An outdoor amphitheater is proposed at the south side of the museum facing the park and waterway. This venue is intended to be an extension of the auditorium programming. It provides and opportunity for shared programming or use by other performing arts programs throughout Incheon including the new Incheon Concert Hall.
Located at the west end of the museum campus this play ground would feature conventional slides and climbing structures formed with Korean, Roman, Chinese characters. As with the other elements of the landscaping it is intended to draw the public to the grounds who may not wish to visit the museum.
These intimate seating areas overlooking the waterway provide the opportunity for a direct connection to the Incheon Central Park for the public and museum visitors alike.
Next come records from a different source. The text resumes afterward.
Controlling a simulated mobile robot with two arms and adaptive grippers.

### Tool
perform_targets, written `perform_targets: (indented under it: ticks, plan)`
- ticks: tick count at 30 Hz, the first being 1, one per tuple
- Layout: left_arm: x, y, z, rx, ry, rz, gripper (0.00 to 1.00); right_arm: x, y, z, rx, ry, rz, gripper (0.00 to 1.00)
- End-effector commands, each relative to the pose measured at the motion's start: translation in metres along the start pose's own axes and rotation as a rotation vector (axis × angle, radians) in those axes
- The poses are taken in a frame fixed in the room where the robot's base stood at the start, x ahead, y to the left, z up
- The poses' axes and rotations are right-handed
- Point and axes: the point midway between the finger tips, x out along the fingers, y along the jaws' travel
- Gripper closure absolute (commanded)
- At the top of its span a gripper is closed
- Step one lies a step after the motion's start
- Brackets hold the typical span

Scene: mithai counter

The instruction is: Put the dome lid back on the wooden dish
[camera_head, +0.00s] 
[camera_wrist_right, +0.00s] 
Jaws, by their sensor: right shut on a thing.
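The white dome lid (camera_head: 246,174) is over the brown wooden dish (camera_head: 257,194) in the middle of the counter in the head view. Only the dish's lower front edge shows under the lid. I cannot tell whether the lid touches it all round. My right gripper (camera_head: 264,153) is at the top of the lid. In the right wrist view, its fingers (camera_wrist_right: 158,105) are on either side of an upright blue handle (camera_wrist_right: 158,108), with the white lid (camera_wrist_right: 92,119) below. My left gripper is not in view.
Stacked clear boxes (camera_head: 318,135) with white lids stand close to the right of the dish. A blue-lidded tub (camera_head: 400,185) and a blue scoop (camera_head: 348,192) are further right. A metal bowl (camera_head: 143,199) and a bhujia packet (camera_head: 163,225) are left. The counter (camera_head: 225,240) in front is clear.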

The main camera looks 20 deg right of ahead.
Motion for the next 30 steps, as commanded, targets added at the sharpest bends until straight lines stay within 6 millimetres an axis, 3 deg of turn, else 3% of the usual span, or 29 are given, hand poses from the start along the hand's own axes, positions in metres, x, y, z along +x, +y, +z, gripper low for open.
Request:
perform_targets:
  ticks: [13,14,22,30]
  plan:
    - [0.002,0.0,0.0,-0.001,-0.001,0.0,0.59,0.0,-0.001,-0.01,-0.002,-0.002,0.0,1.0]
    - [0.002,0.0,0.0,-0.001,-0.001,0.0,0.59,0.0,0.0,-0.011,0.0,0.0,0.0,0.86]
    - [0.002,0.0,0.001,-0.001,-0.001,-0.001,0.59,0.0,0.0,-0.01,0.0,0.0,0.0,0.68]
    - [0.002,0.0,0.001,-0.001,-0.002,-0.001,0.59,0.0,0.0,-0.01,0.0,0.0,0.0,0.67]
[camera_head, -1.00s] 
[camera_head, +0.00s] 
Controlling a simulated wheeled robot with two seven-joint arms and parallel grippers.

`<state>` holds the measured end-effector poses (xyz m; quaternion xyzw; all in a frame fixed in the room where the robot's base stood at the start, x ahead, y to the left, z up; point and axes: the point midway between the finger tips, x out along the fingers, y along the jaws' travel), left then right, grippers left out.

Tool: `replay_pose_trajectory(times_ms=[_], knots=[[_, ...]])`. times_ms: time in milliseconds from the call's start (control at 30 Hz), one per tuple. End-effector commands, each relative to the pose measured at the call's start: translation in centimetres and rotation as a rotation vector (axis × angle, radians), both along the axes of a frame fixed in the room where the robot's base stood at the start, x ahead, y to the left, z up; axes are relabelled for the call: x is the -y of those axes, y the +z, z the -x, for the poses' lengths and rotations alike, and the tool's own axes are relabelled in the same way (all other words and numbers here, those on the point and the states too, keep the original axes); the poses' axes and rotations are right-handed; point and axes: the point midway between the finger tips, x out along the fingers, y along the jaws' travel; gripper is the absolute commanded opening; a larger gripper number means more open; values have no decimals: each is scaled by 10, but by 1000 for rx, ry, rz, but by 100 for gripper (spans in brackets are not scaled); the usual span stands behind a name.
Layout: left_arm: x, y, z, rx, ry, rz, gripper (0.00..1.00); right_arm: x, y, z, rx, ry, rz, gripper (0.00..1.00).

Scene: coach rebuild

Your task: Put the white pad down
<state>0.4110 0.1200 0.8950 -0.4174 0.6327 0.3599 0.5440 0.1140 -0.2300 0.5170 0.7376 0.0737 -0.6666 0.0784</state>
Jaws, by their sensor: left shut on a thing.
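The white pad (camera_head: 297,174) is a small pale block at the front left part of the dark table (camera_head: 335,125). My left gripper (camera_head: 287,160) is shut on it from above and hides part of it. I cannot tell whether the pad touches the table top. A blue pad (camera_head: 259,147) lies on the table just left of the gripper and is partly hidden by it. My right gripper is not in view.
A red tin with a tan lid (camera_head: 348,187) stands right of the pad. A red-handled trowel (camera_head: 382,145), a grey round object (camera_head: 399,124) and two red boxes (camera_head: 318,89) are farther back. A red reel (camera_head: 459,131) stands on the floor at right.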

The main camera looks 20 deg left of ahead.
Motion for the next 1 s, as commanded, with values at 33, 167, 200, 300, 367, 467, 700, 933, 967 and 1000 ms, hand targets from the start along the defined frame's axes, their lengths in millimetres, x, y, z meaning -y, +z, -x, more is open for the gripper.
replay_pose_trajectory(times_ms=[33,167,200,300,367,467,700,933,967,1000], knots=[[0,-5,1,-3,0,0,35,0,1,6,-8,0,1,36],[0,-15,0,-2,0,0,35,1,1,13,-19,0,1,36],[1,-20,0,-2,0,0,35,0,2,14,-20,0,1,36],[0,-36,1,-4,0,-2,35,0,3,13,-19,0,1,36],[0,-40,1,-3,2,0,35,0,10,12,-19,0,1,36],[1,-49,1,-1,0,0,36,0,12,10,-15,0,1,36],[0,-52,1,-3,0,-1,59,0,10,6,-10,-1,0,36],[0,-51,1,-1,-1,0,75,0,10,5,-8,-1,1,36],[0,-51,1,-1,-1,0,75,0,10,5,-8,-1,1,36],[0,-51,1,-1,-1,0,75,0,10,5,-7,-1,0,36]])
Geothermal wells are provided under the east plaza to provide heat and cooling via heat pumps in the basement of the building. Solar panels are provided on the sloped south facing roof for the museums electrical needs. Storm water from the roof and other impervious surfaces are to be collected and utilized for the fountains and planting watering. All lighting is to be LED type. The exterior walls and roof are insulated with closed cell soy based eco-foam insulation providing an R value in excess of 60. Windows are to be triple glazed with a U value of 0.8. The building is designed to comply with LEED Platinum and Passive House Institute Certification requirements.
The structure of the museum is to be reinforced concrete. Slender concrete cantilevers from the folded roof structure and cantilevered balconies and the exhibit space overhanging the front entrance. The concrete foundation is supported on pilons that reach below the depth of the landfill. The concrete columns are exposed with a sandblasted architectural concrete finish.